DJANGO_SECURE_SSL_REDIRECT=False

# django-cors-headers

CORS_ORIGIN_WHITELIST=https://localhost:3000,https://esgf-dev1.llnl.gov  

# django-all-auth  - Configure your Keycloak here

KEYCLOAK_URL=https://esgf-login.ceda.ac.uk/
KEYCLOAK_REALM=esgf
KEYCLOAK_CLIENT_ID=esgf-dev1-metagrid

# postgres

POSTGRES_HOST=postgres
POSTGRES_PORT=5432
POSTGRES_DB=postgres
POSTGRES_USER=postgres
POSTGRES_PASSWORD=postgres

# =====================FRONTEND CONFIG====================

# Redirect the frontend to home page when old subdirectory is used (optional)

REACT_APP_PREVIOUS_URL=metagrid   # Leave blank for a new install

# MetaGrid API

# https://github.com/aims-group/metagrid/tree/master/backend

REACT_APP_METAGRID_API_URL=https://esgf-dev1.llnl.gov/metagrid-backend

# Globus

REACT_APP_GLOBUS_REDIRECT=https://esgf-dev1.llnl.gov/cart/items
REACT_APP_CLIENT_ID=   #  Generate a client ID at Globus for your Native App
REACT_APP_GLOBUS_NODES=aims3.llnl.gov,esgf-data1.llnl.gov,esgf-data2.llnl.gov

# ESGF wget API

# https://github.com/ESGF/esgf-wget

REACT_APP_GLOBUS_SCRIPT_URL=https://greyworm1-rh7.llnl.gov/globusscript

# ESGF Search API
# https://esgf.github.io/esg-search/ESGF_Search_RESTful_API.html

#REACT_APP_WGET_API_URL=https://esgf-fedtest.llnl.gov/esg-search/wget
REACT_APP_WGET_API_URL=https://greyworm1-rh7.llnl.gov/wget
#REACT_APP_WGET_API_URL=https://esgf-node.llnl.gov/esg-search/wget

# ESGF Search API

# https://esgf.github.io/esg-search/ESGF_Search_RESTful_API.html

REACT_APP_AUTHENTICATION_METHOD=globus
REACT_APP_SEARCH_URL=https://esgf-fedtest.llnl.gov/esg-search/search
REACT_APP_ESGF_SOLR_URL=https://esgf-fedtest.llnl.gov/solr

# ESGF Node Status API

# https://github.com/ESGF/esgf-utils/blob/master/node_status/query_prom.py
REACT_APP_ESGF_NODE_STATUS_URL=https://aims4.llnl.gov/prometheus/api/v1/query?query=probe_success%7Bjob%3D%22http_2xx%22%2C+target%3D~%22.%2Athredds.%2A%22%7D

# Keycloak  - same settings as above but used on the frontend side

# https://github.com/keycloak/keycloak

REACT_APP_KEYCLOAK_URL=https://esgf-login.ceda.ac.uk/
REACT_APP_KEYCLOAK_REALM=esgf
REACT_APP_KEYCLOAK_CLIENT_ID=esgf-dev1-metagrid


# Django Auth URLs
REACT_APP_DJANGO_LOGIN_URL=http://esgf-dev1.llnl.gov/metagrid-backend/login/globus/
REACT_APP_DJANGO_LOGOUT_URL=http://esgf-dev1.llnl.gov/metagrid-backend/proxy/globus-logout/

# Authentication Method - switch to keycloak or globus
REACT_APP_AUTHENTICATION_METHOD=keycloak

# https://docs.djangoproject.com/en/4.2/ref/settings/#logout-redirect-url
DJANGO_LOGIN_REDIRECT_URL=http://esgf-dev1.llnl.gov/search
DJANGO_LOGOUT_REDIRECT_URL=http://esgf-dev1.llnl.gov/search

# https://app.globus.org/settings/developers/registration/confidential_client
#  Generate these at Globus, this is a confidential client
GLOBUS_CLIENT_KEY=25e75a79-7d31-41bd-b1df-0668f7a42d91
#c111e306-ad45-49ef-af54-6b107ab592ff
GLOBUS_CLIENT_SECRET=



# react-hotjar

# https://github.com/abdalla/react-hotjar

REACT_APP_HOTJAR_ID=2079136
REACT_APP_HOTJAR_SV=6

# react-ga

# https://github.com/react-ga/react-ga
#  Get a tracking ID from Google if you want to enable Analytics
REACT_APP_GOOGLE_ANALYTICS_TRACKING_ID=

Building and Running Services

Once you've finished the configuration, you will be ready to start the service containers.
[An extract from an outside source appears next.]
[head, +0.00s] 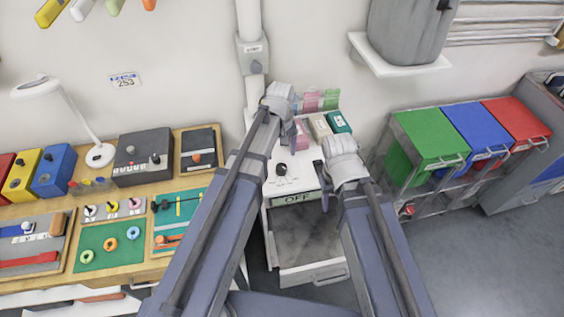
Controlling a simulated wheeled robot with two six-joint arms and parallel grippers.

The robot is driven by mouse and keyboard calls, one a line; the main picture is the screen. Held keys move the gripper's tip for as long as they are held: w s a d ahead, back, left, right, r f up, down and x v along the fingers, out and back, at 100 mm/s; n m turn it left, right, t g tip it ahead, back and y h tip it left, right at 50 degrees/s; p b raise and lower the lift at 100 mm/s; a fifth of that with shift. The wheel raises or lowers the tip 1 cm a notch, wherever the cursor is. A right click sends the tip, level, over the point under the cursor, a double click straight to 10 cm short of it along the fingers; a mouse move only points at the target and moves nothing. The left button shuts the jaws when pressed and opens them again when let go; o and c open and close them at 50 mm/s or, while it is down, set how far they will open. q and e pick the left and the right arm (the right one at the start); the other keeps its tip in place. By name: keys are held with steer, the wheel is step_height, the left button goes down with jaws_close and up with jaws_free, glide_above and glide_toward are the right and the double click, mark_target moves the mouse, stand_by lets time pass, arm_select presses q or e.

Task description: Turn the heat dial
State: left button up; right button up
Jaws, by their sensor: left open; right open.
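The heat dial (281,169) is a small black knob on the white top of a cabinet-like machine in the middle of the head view. The display (298,198) on the machine's front edge reads OFF. My left gripper (289,132) is open, above the back of the machine's top and beyond the dial in the picture. My right gripper (323,184) is open, to the right of the dial near the machine's right edge. Both look empty and apart from the dial. My left forearm passes just left of the dial and hides part of the machine.
Small boxes (320,126) and pink and green packets (322,100) stand at the machine's back. A wooden workbench (190,133) with tools and a lamp (100,154) is on the left. Green, blue and red bins (428,133) stand right. Grey floor (480,255) is clear at lower right.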

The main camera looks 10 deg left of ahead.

Using the manage_metagrid.sh script you can start or stop all or specific docker containers by selecting the appropriate option in the menu. If you wish to start or stop a container manually, you need to go to the specific service directory, for example the frontend or backend, the run the command below:

docker compose -f docker-compose.prod.yml up --build

To run the stack and detach the containers, run:

docker compose -f docker-compose.prod.yml up --build -d

Post Build Steps

After running the containers for the first time, you should perform some other steps as well to finalize the production deployment of Metagrid.

1. Traefik Notes

Traefik is a modern HTTP reverse proxy and load balancer that makes deploying microservices easy. — https://github.com/traefik/traefik

Once configured and running, Traefik will get you a valid certificate from Lets Encrypt and update it automatically. This service should be run before running the backend or frontend if starting it up manually. Using the script to run all containers will build and run them in the appropriate order.

2. Back-end Notes

2.1 HTTPS is On by Default

If you are not using a subdomain of the domain name set in the project, then remember to put your staging/production IP address in the DJANGO_ALLOWED_HOSTS environment variable before you deploy the back-end. Failure to do this will mean you will not have access to your back-end services through the HTTP protocol.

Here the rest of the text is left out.